Jeudi, 22 Octobre 2015 à 19h00 - Source :Rubrique interviews

En mars dernier, les éditions Komikku avaient le plaisir d'accueillir en France Takuto Kashiki, le jeune auteur de très beau minuscule, que nous avons eu le plaisir de rencontre pour une interview riche en enseignements ! Compte-rendu.
  
  



Takuto Kashiki, c'est un plaisir de vous avoir en face de nous. Une question très simple pour commencer : qu'est-ce qui vous a amené à devenir mangaka ?

Takuto Kashiki : De mémoire, j'ai été bercé par les mangas depuis tout petit, car ma mère elle-même en lisait beaucoup aussi. Du primaire jusqu'à la fin des études, je pense que mon intérêt pour cet univers ne m'a jamais quitté.

Après avoir fait des études dans une université spécialisée dans le manga, je suis monté à Tôkyô où j'ai commencé à dessiner pour des fanzines. C'est là que j'ai eu la chance d'être repéré par Mme Morioka qui est ensuite devenue mon éditrice au sein d'Enterbrain.

Mme Morioka m'a demandé de dessiner trois one-shot, dont l'un allait devenir plus tard le premier chapitre de minuscule.


Quel type de fanzine dessiniez-vous ?

Je faisais une réinterprétation des personnages du jeu Touhou Project.
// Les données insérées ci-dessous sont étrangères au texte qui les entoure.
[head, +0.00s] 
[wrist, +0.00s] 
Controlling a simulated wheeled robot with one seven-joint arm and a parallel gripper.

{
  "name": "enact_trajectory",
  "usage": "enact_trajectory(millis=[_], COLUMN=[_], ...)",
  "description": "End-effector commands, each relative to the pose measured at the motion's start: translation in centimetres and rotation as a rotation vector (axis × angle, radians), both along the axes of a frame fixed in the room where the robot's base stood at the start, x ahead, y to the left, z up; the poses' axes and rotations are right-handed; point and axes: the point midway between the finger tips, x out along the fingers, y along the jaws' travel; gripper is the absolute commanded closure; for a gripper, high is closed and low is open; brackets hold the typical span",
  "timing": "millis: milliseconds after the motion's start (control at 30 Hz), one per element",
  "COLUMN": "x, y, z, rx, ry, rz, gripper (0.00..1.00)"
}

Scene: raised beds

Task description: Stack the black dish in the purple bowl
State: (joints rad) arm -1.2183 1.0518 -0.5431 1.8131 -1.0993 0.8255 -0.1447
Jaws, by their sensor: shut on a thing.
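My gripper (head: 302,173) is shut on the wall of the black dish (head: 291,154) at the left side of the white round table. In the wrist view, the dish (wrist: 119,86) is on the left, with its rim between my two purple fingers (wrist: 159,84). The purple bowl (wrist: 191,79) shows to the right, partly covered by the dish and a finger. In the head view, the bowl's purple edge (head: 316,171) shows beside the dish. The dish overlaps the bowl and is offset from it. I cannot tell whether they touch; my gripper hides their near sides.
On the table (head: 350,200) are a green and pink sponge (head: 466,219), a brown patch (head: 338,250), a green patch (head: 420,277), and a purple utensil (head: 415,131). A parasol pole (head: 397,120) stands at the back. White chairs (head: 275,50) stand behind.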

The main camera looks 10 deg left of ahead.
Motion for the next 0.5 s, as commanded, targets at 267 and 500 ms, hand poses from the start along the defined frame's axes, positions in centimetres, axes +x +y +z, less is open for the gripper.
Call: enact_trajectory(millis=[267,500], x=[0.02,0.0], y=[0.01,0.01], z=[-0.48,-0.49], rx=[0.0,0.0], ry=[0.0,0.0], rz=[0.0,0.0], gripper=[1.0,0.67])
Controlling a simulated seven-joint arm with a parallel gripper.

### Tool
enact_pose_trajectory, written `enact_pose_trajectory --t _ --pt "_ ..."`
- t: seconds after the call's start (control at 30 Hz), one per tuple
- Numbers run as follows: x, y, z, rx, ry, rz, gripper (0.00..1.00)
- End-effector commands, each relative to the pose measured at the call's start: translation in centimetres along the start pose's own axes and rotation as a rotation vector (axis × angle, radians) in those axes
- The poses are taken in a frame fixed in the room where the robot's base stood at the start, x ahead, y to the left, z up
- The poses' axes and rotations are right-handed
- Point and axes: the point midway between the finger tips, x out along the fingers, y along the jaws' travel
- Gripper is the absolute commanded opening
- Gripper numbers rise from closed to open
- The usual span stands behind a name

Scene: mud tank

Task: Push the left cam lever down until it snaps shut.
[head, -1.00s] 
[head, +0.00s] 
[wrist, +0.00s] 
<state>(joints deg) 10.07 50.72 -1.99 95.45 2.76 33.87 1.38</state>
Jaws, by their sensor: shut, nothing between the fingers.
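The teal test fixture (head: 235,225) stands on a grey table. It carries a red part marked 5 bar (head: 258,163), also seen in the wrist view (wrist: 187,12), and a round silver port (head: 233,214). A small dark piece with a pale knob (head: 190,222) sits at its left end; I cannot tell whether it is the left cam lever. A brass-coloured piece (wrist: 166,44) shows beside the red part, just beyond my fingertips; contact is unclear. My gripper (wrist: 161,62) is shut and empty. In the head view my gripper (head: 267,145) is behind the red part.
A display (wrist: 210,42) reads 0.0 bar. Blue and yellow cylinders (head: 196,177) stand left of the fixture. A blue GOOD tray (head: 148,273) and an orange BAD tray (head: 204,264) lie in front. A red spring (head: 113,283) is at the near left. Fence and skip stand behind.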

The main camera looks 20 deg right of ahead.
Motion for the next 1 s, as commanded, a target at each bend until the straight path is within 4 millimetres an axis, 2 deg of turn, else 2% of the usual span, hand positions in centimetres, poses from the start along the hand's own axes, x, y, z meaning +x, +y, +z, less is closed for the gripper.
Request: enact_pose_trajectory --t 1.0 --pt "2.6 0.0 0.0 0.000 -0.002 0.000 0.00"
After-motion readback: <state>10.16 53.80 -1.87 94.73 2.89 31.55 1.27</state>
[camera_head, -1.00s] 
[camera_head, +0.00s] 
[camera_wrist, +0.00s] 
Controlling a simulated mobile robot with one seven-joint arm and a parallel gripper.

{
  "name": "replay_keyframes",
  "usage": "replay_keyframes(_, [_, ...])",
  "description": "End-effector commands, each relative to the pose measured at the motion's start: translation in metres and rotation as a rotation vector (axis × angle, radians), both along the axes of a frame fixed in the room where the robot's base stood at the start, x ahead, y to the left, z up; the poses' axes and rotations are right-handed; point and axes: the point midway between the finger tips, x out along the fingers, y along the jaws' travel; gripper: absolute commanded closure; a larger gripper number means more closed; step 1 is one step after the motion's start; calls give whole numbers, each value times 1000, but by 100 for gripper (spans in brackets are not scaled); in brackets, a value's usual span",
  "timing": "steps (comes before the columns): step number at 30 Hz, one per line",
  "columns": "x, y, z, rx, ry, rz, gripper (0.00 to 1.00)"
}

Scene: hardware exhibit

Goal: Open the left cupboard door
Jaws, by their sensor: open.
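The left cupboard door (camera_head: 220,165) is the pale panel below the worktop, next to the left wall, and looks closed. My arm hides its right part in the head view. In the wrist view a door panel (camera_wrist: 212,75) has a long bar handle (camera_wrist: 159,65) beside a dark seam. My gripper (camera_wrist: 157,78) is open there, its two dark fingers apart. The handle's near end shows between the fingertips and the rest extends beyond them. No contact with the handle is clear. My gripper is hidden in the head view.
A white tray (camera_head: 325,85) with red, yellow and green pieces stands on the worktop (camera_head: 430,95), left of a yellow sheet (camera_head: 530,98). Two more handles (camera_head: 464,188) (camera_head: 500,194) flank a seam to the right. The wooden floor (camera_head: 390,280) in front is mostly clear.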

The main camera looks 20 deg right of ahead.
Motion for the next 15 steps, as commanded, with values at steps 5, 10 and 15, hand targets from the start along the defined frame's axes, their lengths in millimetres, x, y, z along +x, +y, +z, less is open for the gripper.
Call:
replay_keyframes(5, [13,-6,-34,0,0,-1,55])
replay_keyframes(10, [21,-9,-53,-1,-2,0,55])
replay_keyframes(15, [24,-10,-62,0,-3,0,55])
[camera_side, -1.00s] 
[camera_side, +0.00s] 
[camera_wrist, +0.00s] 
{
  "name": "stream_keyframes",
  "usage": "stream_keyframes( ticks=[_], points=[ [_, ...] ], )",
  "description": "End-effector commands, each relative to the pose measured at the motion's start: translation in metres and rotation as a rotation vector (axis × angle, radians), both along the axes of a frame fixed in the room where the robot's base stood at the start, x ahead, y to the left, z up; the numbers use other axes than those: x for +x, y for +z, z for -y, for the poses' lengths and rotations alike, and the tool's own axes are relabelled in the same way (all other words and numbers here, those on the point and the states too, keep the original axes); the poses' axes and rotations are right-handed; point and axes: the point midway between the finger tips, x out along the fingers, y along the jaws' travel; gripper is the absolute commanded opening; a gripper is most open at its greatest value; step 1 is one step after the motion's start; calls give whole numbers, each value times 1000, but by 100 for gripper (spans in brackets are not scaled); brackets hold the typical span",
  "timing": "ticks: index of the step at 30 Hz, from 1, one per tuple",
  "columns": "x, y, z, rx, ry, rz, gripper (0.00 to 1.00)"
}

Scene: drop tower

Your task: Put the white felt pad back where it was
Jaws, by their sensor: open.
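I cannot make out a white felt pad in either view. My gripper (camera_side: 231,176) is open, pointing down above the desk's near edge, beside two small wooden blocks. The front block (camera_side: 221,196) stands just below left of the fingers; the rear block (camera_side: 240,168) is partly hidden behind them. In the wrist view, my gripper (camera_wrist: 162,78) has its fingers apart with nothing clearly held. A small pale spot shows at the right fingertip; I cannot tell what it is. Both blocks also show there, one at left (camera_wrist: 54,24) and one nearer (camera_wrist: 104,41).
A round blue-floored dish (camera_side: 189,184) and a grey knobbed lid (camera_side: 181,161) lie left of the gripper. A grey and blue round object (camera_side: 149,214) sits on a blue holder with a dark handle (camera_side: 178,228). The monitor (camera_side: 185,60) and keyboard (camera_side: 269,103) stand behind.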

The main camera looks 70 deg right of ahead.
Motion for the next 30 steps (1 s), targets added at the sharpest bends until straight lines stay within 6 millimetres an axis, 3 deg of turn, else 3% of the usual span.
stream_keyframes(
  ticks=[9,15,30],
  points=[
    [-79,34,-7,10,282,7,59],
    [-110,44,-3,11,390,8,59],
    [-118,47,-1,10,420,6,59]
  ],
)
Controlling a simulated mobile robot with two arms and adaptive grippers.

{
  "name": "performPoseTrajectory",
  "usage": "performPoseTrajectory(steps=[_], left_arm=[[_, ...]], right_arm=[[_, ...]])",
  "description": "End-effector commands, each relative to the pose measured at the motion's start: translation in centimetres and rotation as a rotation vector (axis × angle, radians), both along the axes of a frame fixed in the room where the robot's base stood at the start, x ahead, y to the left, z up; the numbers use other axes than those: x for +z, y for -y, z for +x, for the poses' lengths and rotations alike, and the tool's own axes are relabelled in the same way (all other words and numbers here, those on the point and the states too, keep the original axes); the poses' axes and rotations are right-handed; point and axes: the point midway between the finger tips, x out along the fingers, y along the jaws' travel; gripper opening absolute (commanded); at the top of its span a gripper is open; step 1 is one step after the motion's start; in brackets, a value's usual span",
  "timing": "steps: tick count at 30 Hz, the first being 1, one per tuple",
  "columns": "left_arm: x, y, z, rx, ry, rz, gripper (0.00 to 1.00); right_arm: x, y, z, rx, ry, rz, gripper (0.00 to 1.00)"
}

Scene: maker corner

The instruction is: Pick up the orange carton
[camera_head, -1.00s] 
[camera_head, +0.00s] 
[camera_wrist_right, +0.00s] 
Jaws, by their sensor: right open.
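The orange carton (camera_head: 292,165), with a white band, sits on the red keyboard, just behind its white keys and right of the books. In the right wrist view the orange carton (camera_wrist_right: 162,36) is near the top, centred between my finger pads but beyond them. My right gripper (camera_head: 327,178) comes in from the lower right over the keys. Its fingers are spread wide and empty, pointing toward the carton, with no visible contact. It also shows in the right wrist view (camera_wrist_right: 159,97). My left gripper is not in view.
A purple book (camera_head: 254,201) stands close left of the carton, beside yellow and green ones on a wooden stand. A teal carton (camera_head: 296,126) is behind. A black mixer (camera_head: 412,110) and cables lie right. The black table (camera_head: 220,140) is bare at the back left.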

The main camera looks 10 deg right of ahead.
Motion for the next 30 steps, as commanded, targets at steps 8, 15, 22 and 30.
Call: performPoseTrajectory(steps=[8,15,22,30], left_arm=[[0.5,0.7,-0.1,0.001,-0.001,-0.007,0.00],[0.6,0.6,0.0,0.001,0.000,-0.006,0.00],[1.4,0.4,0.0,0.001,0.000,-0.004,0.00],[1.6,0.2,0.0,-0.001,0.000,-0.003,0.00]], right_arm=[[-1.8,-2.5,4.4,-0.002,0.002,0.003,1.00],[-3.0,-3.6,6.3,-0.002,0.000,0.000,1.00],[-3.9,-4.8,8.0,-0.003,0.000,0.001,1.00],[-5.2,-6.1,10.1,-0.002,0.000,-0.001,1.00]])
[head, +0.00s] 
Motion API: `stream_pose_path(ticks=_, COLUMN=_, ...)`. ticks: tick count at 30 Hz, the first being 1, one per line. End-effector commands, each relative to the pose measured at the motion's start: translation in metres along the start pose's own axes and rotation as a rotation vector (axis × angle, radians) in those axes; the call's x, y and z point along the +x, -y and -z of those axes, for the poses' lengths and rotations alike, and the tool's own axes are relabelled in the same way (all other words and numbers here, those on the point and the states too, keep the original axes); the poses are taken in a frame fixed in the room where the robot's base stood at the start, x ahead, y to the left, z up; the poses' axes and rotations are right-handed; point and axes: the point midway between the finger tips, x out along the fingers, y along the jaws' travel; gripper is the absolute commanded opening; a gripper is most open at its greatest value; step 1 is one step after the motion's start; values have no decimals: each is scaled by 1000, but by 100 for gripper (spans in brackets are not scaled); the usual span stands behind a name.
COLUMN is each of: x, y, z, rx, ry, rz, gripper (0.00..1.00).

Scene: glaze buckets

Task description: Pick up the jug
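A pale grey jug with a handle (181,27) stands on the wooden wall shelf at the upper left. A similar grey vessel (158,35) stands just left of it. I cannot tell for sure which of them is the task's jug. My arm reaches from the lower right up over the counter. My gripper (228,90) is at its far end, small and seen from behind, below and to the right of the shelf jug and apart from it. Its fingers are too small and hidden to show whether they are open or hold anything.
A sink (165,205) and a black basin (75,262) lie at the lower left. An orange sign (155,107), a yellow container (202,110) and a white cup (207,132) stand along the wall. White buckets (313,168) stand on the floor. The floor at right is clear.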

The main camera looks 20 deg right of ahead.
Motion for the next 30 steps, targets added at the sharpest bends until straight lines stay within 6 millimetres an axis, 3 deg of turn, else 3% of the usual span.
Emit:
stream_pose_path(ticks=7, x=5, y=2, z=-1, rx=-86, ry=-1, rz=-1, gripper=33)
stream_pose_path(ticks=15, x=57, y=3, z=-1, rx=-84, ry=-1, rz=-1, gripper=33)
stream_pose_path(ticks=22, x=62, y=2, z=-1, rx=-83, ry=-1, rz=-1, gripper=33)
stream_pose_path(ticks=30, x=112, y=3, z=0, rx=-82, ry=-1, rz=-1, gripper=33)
Quand vous avez créé le one-shot/chapitre pilote de minuscule, comment a germé en vous cet univers ?

Depuis que je suis petit j'adore lire des livres illustrés racontant des histoires de personnages petits, comme des souris ou des nains. J'ai toujours baigné dans ce genre d'oeuvre et c'est donc tout naturellement que j'ai dessiné ce type d'univers quand je suis devenu mangaka.


Avez-vous des références en particulier dans le domaine des livres illustrés et des contes ?

Concernant les livres illustrés, j'ai toujours adoré la série Foxwood Tales. Il y a aussi la série japonaise des 14 Souris dessinée par Kazuo Iwamura (un auteur dont beaucoup d'oeuvres sont disponibles en français, ndlr).

Je peux également citer, dans le domaine des dessins animés, l'OAV Little Twin Stars.



A la lecture du tome 1, on constate que Hakumei et Mikochi se complètent parfaitement ! L'une est plutôt débrouillarde et aventureuse, n'a pas peur devant l'inconnu et va souvent de l'avant, quitte à se mettre un peu en danger dans son travail de réparatrice par exemple. L'autre est plus timide, plus réticente face à l'imprévu, mais craque littéralement devant de belles étoffes, et dévoile tout son talent dans son travail, ou tout simplement dans le chant et la cuisine.  Comment avez-vous déterminé leur caractère respectif ?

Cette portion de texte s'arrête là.